Speaking of economics, what did our greenhouse cost? We put much more wood in the end walls than you have too, which raised our cost. Even still, I got all the materials for a 14 foot by 24 foot greenhouse including an exhaust fan and professional greenhouse plastic for around a thousand dollars. It probably could have been done for much cheaper but we wanted a permanent structure. (The dimensions of our greenhouse in the previous post are 14x12, not 14x24. We will build the 2nd half next year after the retaining wall is constructed.)

The design we used from Jeff Ashton's book originally came from an organic farmer named Steve Painter. Painter built his greenhouse in 1970 and other than changing the plastic and a little maintenance, the structure is still the same to this day! How's that for permanent?

Okay, so exactly what can you achieve with a poly tunnel?
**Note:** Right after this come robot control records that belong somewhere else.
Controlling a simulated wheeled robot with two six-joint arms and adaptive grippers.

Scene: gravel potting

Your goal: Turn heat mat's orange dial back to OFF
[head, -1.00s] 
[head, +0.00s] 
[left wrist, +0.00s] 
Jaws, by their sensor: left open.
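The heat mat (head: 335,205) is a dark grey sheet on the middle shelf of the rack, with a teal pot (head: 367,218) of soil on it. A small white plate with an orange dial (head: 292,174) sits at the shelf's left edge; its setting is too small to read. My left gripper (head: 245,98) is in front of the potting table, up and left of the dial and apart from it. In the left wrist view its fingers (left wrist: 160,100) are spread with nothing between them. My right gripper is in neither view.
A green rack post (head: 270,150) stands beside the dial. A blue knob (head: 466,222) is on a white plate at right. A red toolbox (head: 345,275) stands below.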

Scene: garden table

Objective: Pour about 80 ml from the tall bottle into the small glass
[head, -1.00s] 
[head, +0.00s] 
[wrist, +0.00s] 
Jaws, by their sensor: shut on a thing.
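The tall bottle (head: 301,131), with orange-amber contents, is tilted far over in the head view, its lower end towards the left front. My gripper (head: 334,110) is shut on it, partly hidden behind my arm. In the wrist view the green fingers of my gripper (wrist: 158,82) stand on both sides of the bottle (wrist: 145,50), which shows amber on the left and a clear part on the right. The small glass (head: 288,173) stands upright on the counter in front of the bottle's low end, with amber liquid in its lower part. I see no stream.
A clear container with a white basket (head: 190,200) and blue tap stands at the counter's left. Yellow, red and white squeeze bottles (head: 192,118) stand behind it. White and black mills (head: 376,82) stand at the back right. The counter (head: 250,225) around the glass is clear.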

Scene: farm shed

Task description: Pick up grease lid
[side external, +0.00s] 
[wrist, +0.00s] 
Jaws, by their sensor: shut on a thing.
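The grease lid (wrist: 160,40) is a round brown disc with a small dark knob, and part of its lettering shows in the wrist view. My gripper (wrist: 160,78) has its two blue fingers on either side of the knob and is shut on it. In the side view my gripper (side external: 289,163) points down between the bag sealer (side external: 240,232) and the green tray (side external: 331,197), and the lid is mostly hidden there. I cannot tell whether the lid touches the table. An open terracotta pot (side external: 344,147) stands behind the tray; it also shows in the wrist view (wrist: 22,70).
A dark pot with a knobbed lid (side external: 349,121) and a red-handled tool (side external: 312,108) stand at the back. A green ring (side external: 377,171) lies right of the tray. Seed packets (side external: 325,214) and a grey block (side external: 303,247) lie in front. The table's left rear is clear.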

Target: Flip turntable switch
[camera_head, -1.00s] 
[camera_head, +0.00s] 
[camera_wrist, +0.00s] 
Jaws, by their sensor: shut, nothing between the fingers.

Bernard Salt lists many advantages in Gardening Under Plastic.He says spring is 6 weeks early and winter is 4 weeks later, bedding plants are grown very cheaply, half hardy perennials survive the winter, flowers are not damaged by wind storms, animals can not get to the crops, tender crops are more easily grown, and rain doesn't stop the gardener from gardening.

Eliot Coleman states that putting a layer of protection over a crop is like moving that spot a growing zone and a half warmer. For me that means our tunnel takes us from zone 6 to zone 7.5 (if there were such a thing). What's beautiful about this is that I plan to have a smaller plastic covered hoop over the inside growing bed, which will take that bed to zone 9. We're talking Florida temperatures here in Northern Kentucky! That's why I'm hopeful that we can keep things growing in the winter.

Since we just built our greenhouse and haven't been able to see any of these benefits yet, here are my two favorite things about it so far; My daughters really like it...

and it looks really good next to the garden.

Here we are digging potatoes with the hoop house in the background.

By the way, we finally tipped over our potato garbage can so I will be writing about it soon. The girls had fun with that too. It is so great to garden together as a family!